-- Start Provided data --

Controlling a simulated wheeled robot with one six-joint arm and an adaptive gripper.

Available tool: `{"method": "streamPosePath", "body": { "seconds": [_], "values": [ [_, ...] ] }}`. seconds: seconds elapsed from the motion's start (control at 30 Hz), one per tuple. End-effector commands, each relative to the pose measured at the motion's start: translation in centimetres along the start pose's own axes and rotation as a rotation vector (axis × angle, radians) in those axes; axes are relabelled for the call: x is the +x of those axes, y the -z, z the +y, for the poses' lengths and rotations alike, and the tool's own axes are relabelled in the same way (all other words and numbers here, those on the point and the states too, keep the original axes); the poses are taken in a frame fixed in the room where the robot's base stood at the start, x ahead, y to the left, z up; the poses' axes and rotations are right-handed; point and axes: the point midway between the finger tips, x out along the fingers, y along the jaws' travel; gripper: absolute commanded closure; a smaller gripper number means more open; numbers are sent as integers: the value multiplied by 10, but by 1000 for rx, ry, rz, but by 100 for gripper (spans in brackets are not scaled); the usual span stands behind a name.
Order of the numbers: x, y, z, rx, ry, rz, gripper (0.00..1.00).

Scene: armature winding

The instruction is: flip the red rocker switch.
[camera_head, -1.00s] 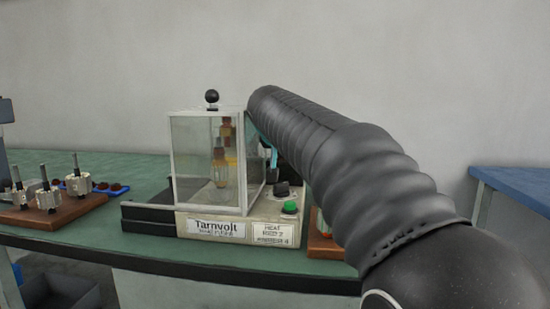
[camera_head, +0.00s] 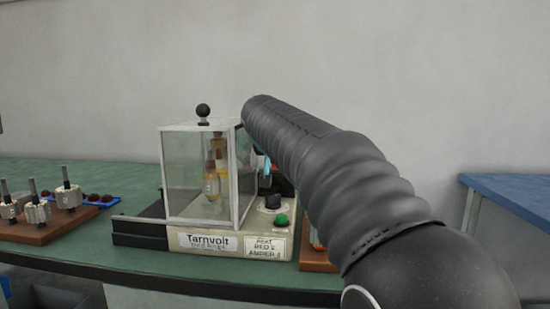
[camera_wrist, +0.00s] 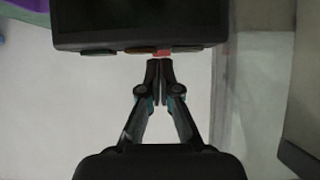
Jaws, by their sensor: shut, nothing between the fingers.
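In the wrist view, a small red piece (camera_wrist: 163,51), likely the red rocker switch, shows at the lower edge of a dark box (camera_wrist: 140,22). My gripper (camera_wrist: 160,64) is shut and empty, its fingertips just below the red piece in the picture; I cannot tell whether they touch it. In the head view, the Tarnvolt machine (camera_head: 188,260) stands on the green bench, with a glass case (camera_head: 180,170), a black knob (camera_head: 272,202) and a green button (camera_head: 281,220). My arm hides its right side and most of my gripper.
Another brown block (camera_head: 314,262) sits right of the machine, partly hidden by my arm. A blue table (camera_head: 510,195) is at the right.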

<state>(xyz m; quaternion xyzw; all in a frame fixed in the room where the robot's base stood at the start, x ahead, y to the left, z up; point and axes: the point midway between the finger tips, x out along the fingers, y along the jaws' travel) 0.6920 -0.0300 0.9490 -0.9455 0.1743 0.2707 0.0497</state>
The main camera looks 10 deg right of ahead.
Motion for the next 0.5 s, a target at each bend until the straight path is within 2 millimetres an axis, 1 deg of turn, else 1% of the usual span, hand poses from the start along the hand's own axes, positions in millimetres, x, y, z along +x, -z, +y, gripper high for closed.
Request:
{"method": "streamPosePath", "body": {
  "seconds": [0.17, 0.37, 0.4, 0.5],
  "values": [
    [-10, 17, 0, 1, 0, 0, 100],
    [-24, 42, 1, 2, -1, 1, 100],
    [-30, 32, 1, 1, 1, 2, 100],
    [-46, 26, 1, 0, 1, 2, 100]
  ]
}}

-- End Provided data --
-- Start Provided data --

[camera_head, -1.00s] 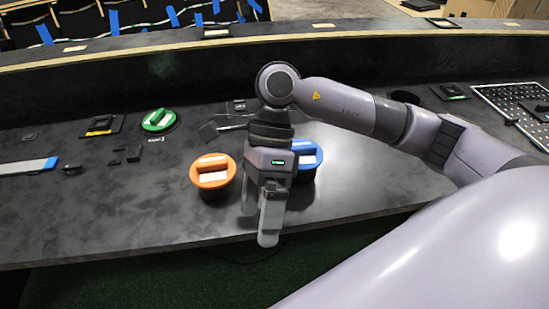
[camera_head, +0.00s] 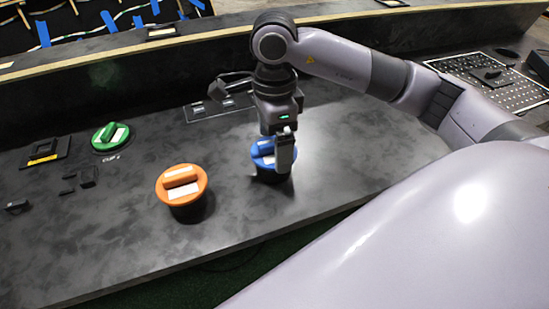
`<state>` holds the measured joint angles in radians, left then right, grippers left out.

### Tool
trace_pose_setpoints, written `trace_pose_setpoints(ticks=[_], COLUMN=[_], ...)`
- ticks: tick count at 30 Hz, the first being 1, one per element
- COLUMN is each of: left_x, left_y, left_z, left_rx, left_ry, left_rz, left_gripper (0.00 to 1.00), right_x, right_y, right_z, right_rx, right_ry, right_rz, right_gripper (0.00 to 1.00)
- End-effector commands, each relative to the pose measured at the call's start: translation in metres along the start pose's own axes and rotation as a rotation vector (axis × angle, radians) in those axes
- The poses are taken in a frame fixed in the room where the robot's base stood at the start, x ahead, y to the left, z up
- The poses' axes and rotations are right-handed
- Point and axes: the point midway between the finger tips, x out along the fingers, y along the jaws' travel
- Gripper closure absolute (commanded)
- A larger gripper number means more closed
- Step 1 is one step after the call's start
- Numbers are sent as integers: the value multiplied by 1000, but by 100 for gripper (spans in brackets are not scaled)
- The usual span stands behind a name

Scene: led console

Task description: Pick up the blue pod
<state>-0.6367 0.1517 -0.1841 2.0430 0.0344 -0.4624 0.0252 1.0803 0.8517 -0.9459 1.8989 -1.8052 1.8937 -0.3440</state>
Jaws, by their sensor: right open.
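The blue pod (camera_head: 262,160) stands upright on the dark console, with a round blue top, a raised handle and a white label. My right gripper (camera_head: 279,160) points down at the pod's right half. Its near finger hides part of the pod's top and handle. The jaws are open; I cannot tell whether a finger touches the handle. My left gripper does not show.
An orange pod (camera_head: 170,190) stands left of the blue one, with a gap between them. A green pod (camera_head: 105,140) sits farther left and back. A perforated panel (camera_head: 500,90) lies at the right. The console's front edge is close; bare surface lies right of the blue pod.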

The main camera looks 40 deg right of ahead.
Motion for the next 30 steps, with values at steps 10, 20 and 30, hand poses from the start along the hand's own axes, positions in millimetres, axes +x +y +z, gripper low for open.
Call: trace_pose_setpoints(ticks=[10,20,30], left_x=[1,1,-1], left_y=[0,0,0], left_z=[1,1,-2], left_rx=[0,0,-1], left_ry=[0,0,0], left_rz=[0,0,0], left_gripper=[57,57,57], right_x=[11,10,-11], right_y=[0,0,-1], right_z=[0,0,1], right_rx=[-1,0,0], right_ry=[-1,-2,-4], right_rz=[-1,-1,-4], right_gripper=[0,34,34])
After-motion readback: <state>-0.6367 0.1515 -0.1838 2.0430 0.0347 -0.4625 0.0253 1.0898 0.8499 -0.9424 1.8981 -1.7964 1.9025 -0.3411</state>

-- End Provided data --
-- Start Provided data --

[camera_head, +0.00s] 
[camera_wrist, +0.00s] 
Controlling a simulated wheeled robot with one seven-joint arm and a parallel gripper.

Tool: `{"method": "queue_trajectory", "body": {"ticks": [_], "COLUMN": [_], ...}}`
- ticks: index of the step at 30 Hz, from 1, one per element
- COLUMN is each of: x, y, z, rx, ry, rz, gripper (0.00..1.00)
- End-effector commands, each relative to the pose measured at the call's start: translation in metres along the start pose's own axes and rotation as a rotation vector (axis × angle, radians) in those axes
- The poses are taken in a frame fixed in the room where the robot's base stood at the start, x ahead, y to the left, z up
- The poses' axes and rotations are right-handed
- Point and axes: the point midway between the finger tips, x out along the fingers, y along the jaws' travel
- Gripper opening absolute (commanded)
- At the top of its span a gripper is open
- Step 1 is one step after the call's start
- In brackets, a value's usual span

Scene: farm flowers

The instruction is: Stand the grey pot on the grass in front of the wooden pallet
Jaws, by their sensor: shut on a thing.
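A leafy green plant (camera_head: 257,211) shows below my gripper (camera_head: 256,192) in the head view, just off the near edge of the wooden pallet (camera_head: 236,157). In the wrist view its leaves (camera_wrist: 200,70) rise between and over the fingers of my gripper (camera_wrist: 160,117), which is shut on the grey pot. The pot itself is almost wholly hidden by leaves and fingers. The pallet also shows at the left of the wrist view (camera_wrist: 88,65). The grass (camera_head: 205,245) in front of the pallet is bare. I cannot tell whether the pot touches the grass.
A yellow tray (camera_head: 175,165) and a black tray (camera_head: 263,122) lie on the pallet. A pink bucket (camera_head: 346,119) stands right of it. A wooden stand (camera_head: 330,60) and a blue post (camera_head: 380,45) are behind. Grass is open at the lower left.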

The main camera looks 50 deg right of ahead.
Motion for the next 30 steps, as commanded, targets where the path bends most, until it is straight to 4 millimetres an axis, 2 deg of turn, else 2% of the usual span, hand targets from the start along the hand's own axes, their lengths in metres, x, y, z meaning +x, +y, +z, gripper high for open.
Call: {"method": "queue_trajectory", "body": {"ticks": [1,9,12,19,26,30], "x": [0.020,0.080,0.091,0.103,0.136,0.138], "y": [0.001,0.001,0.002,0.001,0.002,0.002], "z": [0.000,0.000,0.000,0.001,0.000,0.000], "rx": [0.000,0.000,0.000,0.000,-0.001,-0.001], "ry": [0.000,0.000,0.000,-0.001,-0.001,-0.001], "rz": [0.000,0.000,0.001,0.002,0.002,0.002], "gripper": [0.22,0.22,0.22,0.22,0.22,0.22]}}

-- End Provided data --

*What the exercise asks*. Show, from the listing above, each line that contains the word "main".

*Result of the exercise*.
The main camera looks 10 deg right of ahead.
The main camera looks 40 deg right of ahead.
The main camera looks 50 deg right of ahead.

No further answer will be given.